WORK TO COMPLETE:
Look through the records below, and copy out every line that holds the string "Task".

----

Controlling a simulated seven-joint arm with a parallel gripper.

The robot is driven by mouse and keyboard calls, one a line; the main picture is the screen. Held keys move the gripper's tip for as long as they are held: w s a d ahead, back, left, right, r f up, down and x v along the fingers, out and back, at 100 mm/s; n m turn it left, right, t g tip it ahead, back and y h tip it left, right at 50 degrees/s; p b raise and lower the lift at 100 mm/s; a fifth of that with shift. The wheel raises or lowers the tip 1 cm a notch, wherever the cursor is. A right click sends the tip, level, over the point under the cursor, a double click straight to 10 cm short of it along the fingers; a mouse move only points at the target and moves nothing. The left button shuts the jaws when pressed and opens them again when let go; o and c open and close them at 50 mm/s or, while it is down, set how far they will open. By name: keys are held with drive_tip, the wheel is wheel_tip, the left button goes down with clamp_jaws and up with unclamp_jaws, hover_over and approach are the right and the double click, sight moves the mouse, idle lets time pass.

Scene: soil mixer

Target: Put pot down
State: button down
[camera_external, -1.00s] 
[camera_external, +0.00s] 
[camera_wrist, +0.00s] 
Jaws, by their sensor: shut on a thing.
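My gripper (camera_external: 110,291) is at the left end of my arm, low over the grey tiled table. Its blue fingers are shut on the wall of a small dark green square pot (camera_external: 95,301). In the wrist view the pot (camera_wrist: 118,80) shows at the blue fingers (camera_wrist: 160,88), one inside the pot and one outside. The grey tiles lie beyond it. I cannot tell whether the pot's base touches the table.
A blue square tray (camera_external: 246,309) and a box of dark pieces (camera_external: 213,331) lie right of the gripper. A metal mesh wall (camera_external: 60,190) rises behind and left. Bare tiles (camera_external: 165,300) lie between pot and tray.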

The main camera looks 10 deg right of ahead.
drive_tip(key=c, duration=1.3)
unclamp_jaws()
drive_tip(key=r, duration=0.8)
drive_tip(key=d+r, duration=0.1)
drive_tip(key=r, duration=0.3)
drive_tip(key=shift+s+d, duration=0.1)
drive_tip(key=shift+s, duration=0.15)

----

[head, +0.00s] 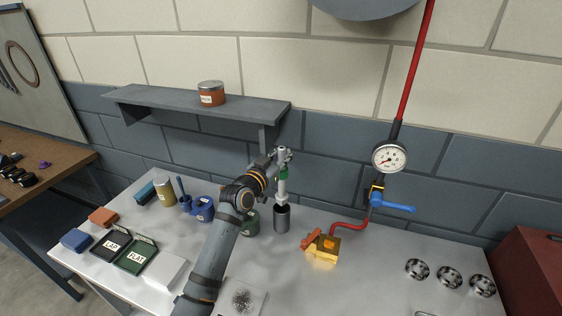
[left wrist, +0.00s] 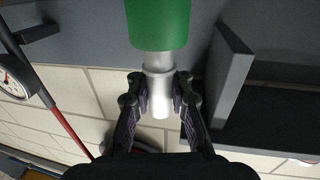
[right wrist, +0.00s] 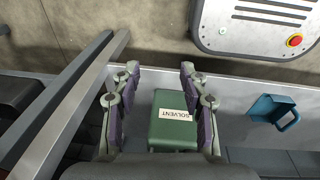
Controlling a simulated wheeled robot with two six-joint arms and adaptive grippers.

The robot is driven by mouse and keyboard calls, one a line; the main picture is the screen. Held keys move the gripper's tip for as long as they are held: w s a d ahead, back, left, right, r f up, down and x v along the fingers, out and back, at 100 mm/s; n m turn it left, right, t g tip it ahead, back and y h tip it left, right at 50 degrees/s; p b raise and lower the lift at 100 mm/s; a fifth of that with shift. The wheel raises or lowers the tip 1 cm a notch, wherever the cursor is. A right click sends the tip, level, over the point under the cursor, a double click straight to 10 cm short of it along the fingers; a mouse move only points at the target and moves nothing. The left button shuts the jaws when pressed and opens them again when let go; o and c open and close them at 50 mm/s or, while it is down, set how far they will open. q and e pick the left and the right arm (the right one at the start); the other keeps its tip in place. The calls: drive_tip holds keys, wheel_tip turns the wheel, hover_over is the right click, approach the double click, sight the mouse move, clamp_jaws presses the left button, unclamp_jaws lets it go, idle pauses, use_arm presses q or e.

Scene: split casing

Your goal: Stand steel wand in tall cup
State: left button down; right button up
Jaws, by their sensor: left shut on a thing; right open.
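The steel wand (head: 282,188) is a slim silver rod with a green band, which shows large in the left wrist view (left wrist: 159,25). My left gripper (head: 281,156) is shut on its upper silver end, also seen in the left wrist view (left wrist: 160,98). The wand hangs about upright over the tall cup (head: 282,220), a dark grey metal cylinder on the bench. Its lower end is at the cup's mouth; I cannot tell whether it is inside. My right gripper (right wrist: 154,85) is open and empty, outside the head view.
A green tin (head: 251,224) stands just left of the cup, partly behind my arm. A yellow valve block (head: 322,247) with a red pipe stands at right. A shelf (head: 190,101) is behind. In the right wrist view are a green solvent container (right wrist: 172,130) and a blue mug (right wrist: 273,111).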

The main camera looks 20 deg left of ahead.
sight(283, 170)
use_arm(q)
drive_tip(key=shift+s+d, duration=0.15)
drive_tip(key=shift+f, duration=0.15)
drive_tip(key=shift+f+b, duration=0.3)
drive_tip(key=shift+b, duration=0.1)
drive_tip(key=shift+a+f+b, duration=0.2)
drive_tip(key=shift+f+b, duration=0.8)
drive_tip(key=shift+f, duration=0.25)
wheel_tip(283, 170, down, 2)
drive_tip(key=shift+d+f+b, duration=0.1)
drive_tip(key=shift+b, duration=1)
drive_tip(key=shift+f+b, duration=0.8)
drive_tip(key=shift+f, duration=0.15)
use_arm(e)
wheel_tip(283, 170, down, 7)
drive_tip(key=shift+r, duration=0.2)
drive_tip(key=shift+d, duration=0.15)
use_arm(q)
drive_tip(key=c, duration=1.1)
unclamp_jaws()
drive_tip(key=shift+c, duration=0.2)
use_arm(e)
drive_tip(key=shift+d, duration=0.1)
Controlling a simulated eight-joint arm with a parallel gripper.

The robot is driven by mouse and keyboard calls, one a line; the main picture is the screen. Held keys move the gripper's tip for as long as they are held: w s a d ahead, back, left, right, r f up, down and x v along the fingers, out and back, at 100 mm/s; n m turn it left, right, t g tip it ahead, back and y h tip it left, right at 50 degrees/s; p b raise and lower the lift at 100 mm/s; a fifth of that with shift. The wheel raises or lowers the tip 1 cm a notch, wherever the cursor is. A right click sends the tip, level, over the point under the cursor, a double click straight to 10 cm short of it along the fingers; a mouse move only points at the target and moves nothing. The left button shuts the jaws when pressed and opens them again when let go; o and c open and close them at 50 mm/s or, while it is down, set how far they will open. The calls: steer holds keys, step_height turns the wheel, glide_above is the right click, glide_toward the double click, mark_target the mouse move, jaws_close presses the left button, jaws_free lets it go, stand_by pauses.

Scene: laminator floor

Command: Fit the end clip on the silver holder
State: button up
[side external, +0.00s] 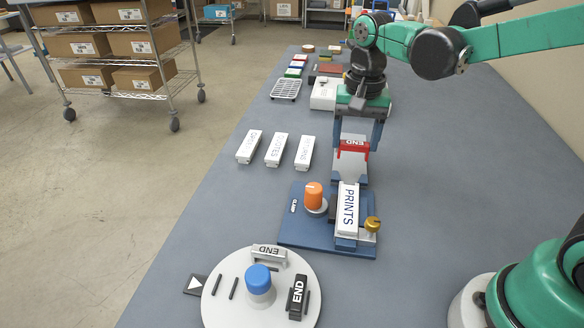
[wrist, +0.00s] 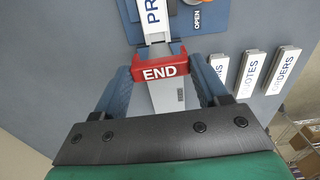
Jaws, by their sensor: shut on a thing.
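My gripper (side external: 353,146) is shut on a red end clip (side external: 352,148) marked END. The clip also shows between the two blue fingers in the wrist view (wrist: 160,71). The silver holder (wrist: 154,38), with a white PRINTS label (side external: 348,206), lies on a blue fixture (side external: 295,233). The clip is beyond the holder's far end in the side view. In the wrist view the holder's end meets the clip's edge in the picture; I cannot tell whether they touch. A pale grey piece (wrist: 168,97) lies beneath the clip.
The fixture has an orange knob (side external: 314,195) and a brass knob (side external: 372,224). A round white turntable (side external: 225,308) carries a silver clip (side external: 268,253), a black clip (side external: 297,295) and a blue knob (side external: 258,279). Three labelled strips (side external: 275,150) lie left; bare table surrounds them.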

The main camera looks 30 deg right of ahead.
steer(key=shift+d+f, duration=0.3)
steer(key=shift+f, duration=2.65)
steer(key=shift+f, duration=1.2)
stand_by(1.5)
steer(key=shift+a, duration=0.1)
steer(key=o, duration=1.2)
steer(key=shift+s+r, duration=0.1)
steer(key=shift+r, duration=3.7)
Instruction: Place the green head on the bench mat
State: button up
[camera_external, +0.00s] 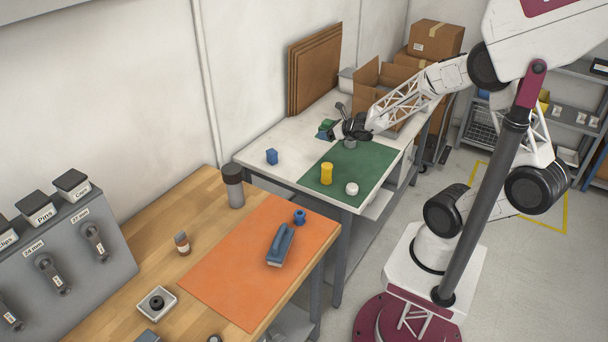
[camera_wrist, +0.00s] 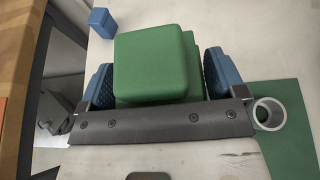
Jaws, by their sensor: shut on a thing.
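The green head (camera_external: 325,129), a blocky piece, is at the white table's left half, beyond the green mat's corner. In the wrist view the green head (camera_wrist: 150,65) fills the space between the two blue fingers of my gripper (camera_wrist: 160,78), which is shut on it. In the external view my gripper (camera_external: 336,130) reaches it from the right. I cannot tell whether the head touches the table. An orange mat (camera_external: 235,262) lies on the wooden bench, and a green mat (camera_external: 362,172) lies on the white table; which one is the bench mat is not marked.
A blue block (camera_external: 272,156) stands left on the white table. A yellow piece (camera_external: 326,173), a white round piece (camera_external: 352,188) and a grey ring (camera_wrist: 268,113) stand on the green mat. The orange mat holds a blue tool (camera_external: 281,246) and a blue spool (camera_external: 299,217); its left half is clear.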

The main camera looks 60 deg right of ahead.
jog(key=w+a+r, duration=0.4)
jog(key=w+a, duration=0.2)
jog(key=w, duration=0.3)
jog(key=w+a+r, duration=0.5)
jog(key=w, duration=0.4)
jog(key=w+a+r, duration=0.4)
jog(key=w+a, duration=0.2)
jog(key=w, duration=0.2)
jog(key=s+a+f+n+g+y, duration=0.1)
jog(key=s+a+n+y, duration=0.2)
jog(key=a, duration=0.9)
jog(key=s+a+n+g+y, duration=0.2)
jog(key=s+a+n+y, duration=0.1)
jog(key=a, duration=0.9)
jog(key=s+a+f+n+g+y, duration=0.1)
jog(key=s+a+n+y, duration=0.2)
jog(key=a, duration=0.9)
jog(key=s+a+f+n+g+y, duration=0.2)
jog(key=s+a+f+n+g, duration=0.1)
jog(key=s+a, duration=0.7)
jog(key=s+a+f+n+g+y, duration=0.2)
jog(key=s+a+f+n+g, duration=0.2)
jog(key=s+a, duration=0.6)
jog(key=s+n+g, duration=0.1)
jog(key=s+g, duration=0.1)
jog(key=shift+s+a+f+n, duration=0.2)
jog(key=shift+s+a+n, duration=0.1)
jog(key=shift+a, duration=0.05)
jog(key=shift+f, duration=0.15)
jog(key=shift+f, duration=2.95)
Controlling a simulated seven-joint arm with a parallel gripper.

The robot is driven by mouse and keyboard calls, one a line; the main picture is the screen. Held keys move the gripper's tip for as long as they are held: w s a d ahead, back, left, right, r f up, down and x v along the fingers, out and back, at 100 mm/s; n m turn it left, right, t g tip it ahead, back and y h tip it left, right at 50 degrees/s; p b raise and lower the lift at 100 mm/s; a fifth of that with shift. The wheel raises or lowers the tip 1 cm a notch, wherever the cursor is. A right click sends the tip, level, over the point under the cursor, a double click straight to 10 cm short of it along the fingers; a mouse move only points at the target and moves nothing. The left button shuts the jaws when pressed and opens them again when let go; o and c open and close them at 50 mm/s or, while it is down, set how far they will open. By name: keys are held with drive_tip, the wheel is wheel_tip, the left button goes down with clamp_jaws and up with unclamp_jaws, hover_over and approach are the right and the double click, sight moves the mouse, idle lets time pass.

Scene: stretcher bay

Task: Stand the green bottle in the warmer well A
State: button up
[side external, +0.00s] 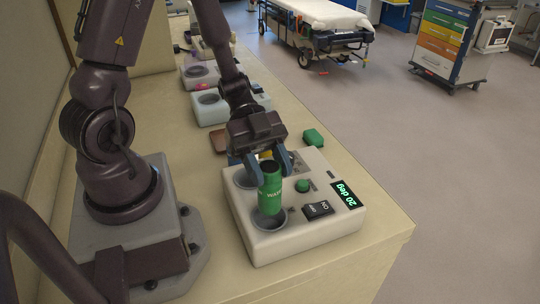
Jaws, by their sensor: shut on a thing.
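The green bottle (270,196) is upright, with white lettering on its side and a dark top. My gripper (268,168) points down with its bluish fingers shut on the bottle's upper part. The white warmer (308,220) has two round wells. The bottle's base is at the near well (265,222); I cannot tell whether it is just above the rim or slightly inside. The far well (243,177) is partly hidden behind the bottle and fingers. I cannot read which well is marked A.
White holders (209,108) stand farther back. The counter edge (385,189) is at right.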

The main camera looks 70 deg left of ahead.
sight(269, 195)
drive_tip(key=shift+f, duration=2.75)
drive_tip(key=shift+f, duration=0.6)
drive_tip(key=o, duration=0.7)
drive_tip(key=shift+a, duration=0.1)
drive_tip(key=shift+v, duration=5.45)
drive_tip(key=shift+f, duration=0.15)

----

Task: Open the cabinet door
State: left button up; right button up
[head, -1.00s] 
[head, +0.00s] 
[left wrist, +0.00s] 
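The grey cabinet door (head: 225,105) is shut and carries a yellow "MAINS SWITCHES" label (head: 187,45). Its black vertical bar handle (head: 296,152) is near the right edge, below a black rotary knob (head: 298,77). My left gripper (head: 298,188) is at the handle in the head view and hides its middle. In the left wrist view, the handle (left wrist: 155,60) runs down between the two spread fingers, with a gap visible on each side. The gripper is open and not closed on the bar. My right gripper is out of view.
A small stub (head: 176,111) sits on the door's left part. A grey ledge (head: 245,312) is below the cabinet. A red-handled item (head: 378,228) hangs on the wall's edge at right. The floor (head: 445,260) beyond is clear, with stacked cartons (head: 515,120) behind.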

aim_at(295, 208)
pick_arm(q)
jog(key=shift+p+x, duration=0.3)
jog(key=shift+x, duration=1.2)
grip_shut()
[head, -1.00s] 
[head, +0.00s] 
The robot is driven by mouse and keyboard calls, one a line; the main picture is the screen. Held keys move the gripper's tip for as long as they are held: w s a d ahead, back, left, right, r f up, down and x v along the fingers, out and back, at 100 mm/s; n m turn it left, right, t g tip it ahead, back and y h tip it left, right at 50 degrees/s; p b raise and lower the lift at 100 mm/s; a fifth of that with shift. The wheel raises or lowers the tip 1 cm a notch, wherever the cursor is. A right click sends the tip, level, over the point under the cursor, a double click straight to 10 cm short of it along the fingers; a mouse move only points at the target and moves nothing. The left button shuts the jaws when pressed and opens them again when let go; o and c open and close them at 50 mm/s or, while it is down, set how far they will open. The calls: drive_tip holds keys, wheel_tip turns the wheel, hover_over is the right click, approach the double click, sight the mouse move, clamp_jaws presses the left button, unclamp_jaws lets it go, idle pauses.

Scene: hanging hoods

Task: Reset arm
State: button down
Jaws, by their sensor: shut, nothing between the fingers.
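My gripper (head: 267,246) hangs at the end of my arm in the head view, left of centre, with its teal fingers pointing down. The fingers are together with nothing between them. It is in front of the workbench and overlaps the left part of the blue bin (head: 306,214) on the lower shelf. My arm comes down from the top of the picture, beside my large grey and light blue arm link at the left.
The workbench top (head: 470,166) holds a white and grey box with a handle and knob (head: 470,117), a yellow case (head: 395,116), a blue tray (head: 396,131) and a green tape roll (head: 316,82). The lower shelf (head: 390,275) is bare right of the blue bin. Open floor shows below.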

----

FINISHED EXERCISE:
Task: Stand the green bottle in the warmer well A
Task: Open the cabinet door
Task: Reset arm

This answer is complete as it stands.